======== Entries ========

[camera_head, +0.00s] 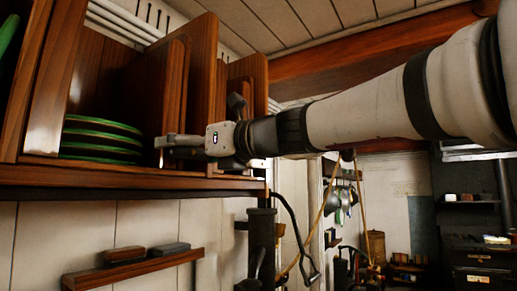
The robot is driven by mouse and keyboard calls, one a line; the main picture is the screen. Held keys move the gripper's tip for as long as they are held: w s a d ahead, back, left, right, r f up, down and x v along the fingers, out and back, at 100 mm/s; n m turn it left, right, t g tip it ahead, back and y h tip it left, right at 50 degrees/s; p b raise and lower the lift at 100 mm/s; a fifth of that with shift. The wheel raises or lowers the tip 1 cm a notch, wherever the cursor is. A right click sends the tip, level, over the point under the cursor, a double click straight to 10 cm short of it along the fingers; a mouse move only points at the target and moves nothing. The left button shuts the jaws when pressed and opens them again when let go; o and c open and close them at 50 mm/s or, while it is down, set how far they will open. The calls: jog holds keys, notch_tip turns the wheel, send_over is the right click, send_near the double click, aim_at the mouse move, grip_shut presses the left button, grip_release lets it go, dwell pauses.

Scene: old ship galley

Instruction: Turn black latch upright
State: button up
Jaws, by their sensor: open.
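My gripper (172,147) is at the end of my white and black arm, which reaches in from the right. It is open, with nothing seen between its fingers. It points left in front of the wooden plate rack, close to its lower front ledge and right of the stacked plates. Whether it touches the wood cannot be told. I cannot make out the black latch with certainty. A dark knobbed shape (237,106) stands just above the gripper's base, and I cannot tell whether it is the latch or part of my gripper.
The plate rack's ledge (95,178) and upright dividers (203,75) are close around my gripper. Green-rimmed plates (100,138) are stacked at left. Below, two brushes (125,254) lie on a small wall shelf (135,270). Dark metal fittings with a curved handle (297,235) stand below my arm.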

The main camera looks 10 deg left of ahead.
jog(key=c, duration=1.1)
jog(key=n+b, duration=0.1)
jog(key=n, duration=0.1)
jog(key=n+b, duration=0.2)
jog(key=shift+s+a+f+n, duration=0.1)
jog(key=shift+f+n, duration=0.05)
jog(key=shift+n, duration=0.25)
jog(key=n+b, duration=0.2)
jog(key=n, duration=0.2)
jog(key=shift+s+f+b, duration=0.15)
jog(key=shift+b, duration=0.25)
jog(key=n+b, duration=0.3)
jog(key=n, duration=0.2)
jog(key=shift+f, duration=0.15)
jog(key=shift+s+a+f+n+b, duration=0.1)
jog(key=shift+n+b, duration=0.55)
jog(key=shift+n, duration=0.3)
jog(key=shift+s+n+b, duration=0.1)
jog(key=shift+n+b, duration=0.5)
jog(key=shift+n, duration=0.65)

========
======== Entries ========

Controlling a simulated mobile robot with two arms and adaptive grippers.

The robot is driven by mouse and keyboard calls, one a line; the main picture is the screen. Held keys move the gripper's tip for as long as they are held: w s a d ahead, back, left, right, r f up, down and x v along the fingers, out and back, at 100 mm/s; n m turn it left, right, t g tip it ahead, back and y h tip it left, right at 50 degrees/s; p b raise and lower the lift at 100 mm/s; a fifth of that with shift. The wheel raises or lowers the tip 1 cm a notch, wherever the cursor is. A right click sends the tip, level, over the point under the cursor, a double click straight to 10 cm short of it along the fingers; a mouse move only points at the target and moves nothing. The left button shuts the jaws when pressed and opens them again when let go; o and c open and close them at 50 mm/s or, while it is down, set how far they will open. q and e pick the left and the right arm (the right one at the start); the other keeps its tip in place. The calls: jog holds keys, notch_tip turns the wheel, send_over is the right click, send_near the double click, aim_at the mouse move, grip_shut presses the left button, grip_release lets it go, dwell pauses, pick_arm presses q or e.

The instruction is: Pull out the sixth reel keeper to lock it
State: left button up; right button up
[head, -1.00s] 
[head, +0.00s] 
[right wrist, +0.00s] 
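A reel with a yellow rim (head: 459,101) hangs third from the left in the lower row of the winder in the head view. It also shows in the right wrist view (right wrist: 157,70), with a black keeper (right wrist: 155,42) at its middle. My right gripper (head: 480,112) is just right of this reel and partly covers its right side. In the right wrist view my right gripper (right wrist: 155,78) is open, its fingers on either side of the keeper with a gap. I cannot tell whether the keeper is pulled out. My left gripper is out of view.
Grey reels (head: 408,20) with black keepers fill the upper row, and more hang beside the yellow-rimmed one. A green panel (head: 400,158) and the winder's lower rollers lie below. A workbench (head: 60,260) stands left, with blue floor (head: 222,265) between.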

========

Aim of the task
Report only the number of lines in the records that include the word "State".

Complete output
2